The citations are wonderful, I guess, but I've read that sentence (yes, it's just one sentence) three times, and I still have no idea WTF it's saying.
Other examples:
The importance of perfect competition derives from the fact that only if prices are treated by consumers and firms as parameters does one obtain the standard maximum utility condition that the marginal utility of the last unit of money spent on each good must be the same, as well as the standard maximum profit conditions that the firm must produce the quantity that renders the marginal cost equal to the product's price, and must employ the quantity of a factor that renders the factor's 'price' (i.e. rental) equal to the factor's marginal revenue product.
Again, that's just one sentence.
In neoclassical writers the need for price taking together with the aim to show that supply and demand also determine equilibrium prices in markets without production (factor markets; or exchange economies, e.g. a prisoners-of-war camp where prisoners exchange soap against cigarettes among themselves) favour two tendencies: first, an increasing separation of the inability to affect normal price from its original classical basis in free entry and hence in long-period adjustments; second, the tendency to conceive competition as the more perfect, the faster agents discover more favourable exchange opportunities and exploit them (e.g. the faster a seller loses his custom if he charges a higher price than other sellers), with the implication that the more perfect the competition, the faster the average market price adjusts in response to inequalities between supply and demand; thus nowadays one finds occasional statements that perfect competition implies that equilibrium between supply and demand is reached instantaneously; and perfect competition is also taken to imply a tendency of price to increase as long as supply is less than demand, and to decrease in the opposite case.

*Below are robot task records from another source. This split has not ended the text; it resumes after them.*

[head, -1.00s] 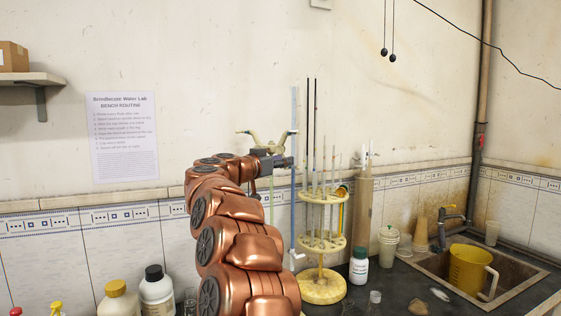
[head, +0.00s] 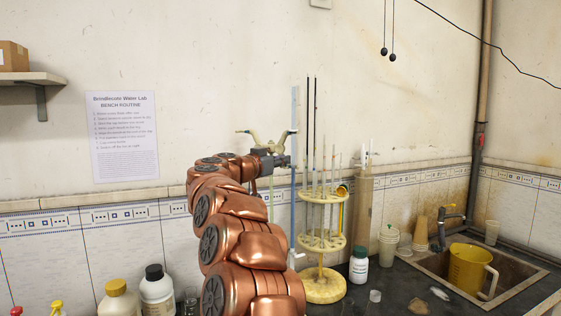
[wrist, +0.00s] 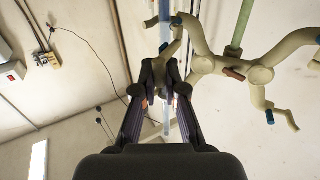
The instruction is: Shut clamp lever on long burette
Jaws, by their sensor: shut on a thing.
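The long burette is a thin pale-blue tube (head: 293,205) standing upright left of the yellow rack. In the wrist view the tube (wrist: 165,30) runs down behind my fingertips. The cream two-sided clamp (head: 254,138) is at the burette's upper part; in the wrist view it spreads to the right (wrist: 205,63), with blue tips and an orange-brown lever (wrist: 233,74) on its far side. My gripper (head: 286,161) is at the burette just below the clamp. In the wrist view its fingertips (wrist: 159,72) close around a small cream clamp piece, which looks like the burette-side lever. The fingers partly hide it.
A yellow round rack (head: 322,242) with several thin upright tubes stands close right of the burette. Bottles (head: 156,293) stand at lower left.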

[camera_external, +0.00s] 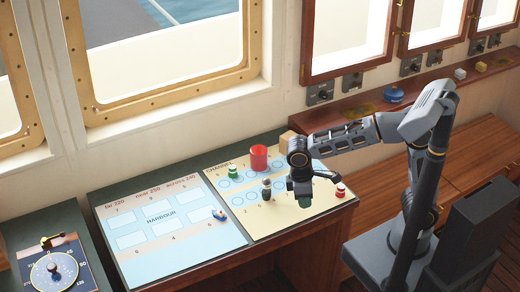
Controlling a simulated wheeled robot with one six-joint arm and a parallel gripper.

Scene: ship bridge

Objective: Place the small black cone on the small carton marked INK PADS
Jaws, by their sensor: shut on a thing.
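My gripper (303,194) points down low over the right half of the chart table. It is shut on a small thing that the jaws mostly hide; I cannot tell its shape or colour. A small green piece (304,203) shows just below the jaws, and I cannot tell whether it is held or stands on the chart. A small dark piece with a grey top (266,189) stands on the chart just left of my gripper. A small tan box (288,138) is at the table's back edge, partly behind my arm; no marking is readable on it.
A red cup (259,158) and a green piece (233,171) stand behind on the CHANNEL chart (250,223). A red and white piece (340,190) stands right of my gripper.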

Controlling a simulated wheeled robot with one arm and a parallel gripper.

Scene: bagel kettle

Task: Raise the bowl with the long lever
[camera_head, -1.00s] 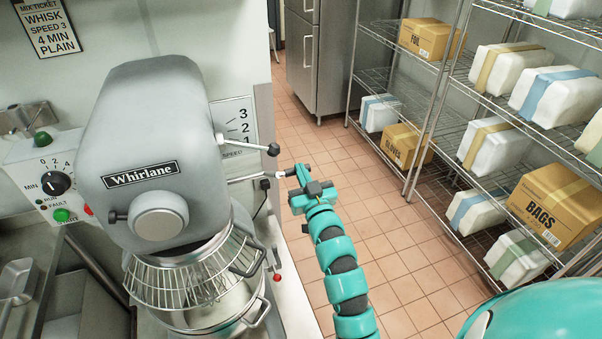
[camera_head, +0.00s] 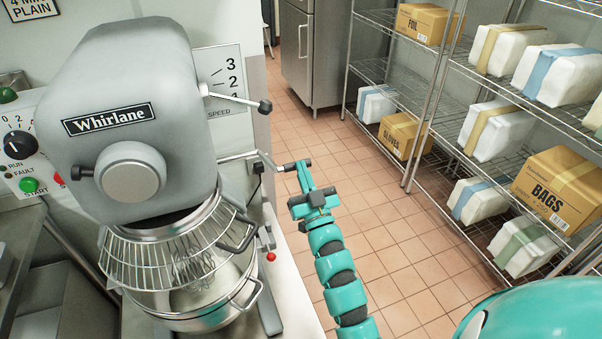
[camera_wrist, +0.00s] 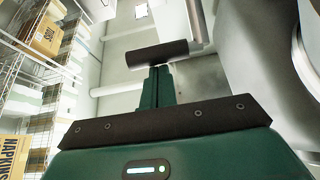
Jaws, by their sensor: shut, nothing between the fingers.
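The steel mixer (camera_head: 150,90) stands at left with its bowl (camera_head: 190,300) below the wire guard (camera_head: 160,262). A whisk shows inside the bowl. The long lever (camera_head: 238,156) is a thin metal rod reaching out from the mixer's right side, with a dark end piece (camera_head: 267,161). My gripper (camera_head: 299,168) is shut and empty, just right of that end. In the wrist view its green fingers (camera_wrist: 158,84) are together, and a dark cylinder (camera_wrist: 157,53), apparently the lever's grip, lies crosswise at their tips. Whether they touch is unclear.
A speed lever (camera_head: 238,98) with a black knob sits above the long lever. A small red knob (camera_head: 270,257) is beside the bowl. Wire shelves (camera_head: 440,120) with boxes and packs stand right. The tiled floor (camera_head: 385,215) between is clear.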

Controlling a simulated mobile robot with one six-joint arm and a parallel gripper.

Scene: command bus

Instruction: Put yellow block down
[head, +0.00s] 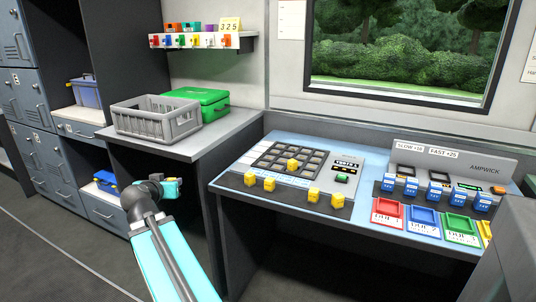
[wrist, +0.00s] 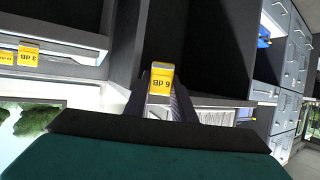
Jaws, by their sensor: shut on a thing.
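My gripper (head: 172,189) is in the head view at the end of my teal arm, in front of the dark opening under the grey counter and left of the control desk. In the wrist view, my gripper (wrist: 162,98) is shut on a yellow block (wrist: 161,77) marked 6 dB, whose label is upside down there. The held block is hidden in the head view. Other yellow blocks stand on the blue-topped desk (head: 230,187): several along the panel's front edge, such as one block (head: 268,184), and one block (head: 292,165) on the dark grid (head: 270,155).
A grey crate (head: 157,121) and a green case (head: 203,103) stand on the grey counter (head: 222,132). Blue blocks and coloured trays (head: 423,219) fill the desk's right side. Lockers (head: 42,165) stand at left. The wrist view shows another yellow block (wrist: 28,54) marked 3 dB.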

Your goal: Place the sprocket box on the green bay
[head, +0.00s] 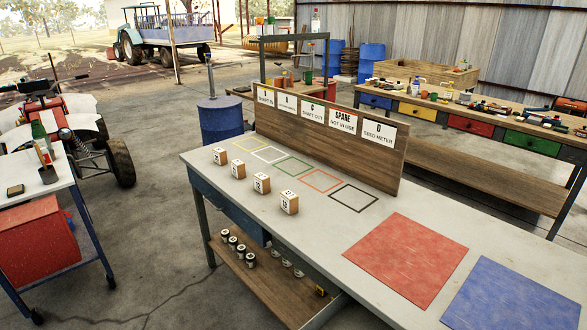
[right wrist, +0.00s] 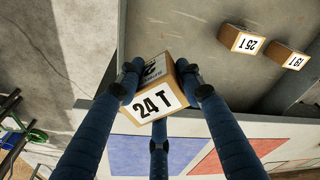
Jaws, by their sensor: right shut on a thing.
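In the right wrist view, my right gripper (right wrist: 155,88) is shut on a small brown box (right wrist: 146,104) with a white label reading "24 T". The box is tilted between the blue fingers. In the head view, the green bay (head: 279,171) is a green outline on the grey workbench, in the row of coloured outlines. It lies between the white and the orange outlines and looks empty. Neither gripper shows in the head view, so I cannot tell there how far the held box is from the bay.
Several labelled boxes (head: 262,183) stand in a row in front of the bays. The right wrist view shows a "25 T" box (right wrist: 242,42) and a "19 T" box (right wrist: 287,60). A wooden sign board (head: 325,140) stands behind the bays. Red (head: 407,258) and blue (head: 515,297) mats lie at right.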

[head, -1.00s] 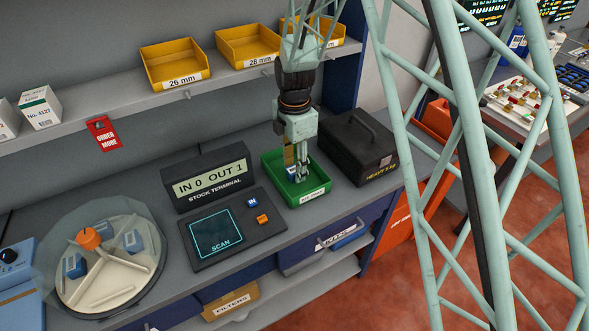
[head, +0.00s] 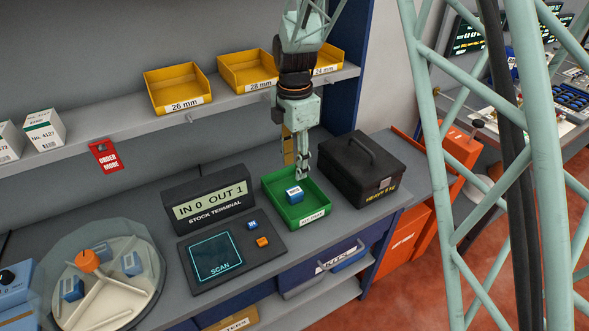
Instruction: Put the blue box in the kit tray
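A small blue box (head: 294,195) with a white label lies on the floor of the green kit tray (head: 322,206), near its middle. My gripper (head: 303,172) points down above the back part of the tray, behind and a little above the box and apart from it. No object shows between its fingers. They are small in the head view and seen nearly from the side, so how far they stand apart is hard to see.
A black case (head: 362,170) stands close to the tray's right. The stock terminal (head: 208,196) and scan pad (head: 230,248) are on the left. A covered carousel (head: 118,300) holds several blue boxes. Yellow bins (head: 177,90) line the shelf above.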

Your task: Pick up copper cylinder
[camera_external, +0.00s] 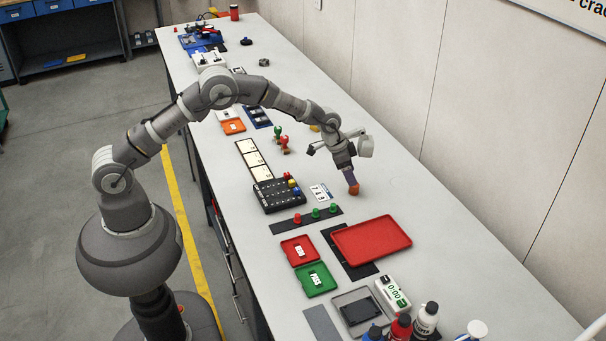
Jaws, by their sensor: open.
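A small copper-coloured cylinder (354,189) stands on the grey table, right of the black block with rows of holes. My gripper (351,180) points down directly over it, with its fingertips at or just above the cylinder's top. The gripper is open. The fingers hide part of the cylinder's upper end, and I cannot tell whether they touch it or straddle it.
A black perforated block (278,196) and a white card (320,193) lie left of the gripper. A dark strip with red and green pegs (307,219) and a red tray (371,241) lie nearer the camera. Bottles (426,320) stand at the front. The table right of the cylinder is clear.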

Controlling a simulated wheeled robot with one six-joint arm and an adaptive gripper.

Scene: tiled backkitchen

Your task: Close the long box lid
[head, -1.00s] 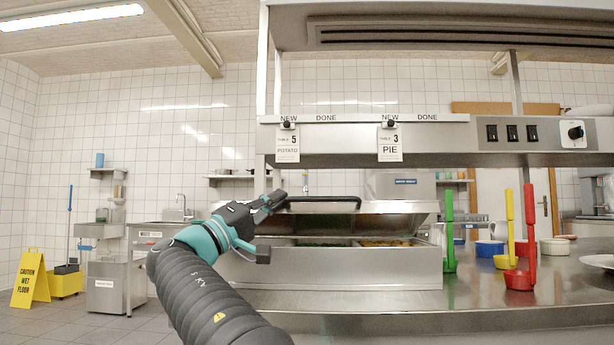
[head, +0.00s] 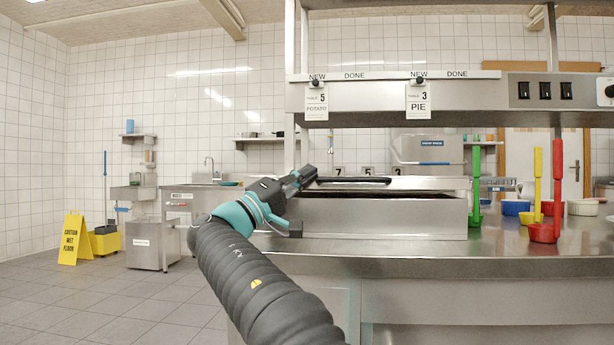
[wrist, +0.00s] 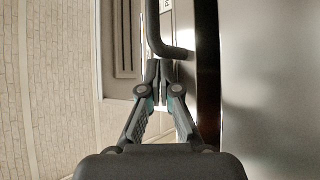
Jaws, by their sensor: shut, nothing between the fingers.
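The long steel box (head: 420,219) stands on the counter, its front wall facing me. Its lid (head: 430,184) is low over the box, with a dark gap along the front between lid and wall. The lid's black handle (head: 350,181) runs along its front part. My gripper (head: 308,173) is at the left end of the handle, with its fingers together and nothing between them. In the wrist view the fingertips (wrist: 158,70) are close beside the bent end of the black handle (wrist: 178,52); I cannot tell if they touch. The box's contents are hidden.
Green, yellow and red ladles (head: 557,190) stand on the counter to the right, with bowls near them. A steel overshelf (head: 450,103) with order tickets hangs above the box. A yellow wet floor sign (head: 74,238) stands on the floor at far left.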

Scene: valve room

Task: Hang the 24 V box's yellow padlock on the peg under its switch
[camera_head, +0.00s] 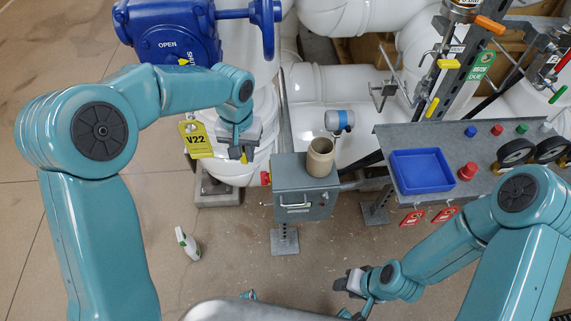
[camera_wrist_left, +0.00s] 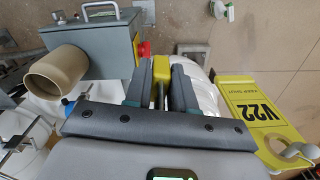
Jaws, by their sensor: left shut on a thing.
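A grey box (camera_head: 287,180) with a handle on its front stands right of my left gripper, and a red switch (camera_head: 265,177) is on its left side. In the left wrist view, the box (camera_wrist_left: 98,47) and red switch (camera_wrist_left: 143,49) are at upper left. My left gripper (camera_head: 241,152) is shut on the yellow padlock (camera_wrist_left: 158,66), whose body shows between the fingers. The gripper is in the air beside the switch side, apart from the box. I cannot make out the peg under the switch. My right gripper (camera_head: 352,284) hangs low at the bottom centre; its jaw gap is unclear.
A tan cup (camera_head: 320,160) stands on the box. A yellow V22 tag (camera_head: 195,139) hangs left of my left gripper, below a blue valve actuator (camera_head: 175,40). White pipes are behind. A bench with a blue tray (camera_head: 421,170) is to the right. A spray bottle (camera_head: 187,243) is on the floor.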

Wow, that's a hell of a sentence. (Yep, just one sentence.) And it's almost completely incomprehensible unless you're already an economist, in which case, you won't be reading this entry in the first place.
If I wanted a graduate text on economics, I'd buy one. I have no doubt that Mimuli put a great deal of effort into this page. It shows. But that doesn't mean it's not a crappy entry. It's unreadable and impenetrable. It is NOT necessary to have a graduate dissertation on perfect competition in order to have a good (dare I say comprehensive?) understanding of perfect competition.
I can't be the only one who feels this way about this entry. I wouldn't have a problem with it if there was a medium-depth overview on what perfect competition is, why it's efficient from a production and allocation PoV without having to wade through a bunch of graduate-level nonsense. You can look at some of the physics entries for examples on how to do it better. And frankly, this last sentence I've quoted is the English-language version of spaghetti code -- as is most of the rest of this entry.
--Rstockbower (talk) 15:25, 27 July 2008 (UTC)
Rstockbower, I think you're exactly right and I've began to try and rewrite some of this to make it more comprehensible. At the same time I'm trying to preserve the original meaning - and sometimes I'm not sure what the original is trying to convey (and I am an economist) or if it is in fact correct. For example I left the statement below, taken from the original: "It should be noted that a general rigorous proof that the above conditions indeed suffice to guarantee price taking is still lacking (Kreps 1990, p. 265)." Surely this can't be literally true. In some models, product homogeneity is sufficient to guarantee price taking (Bertrand). In others free entry and zero profits do it. What I think the sentence is trying to say is that there's no general way to relate perfect competition to various forms of imperfect competition. However, I left it in just in case my interpretation is incorrect. radek (talk)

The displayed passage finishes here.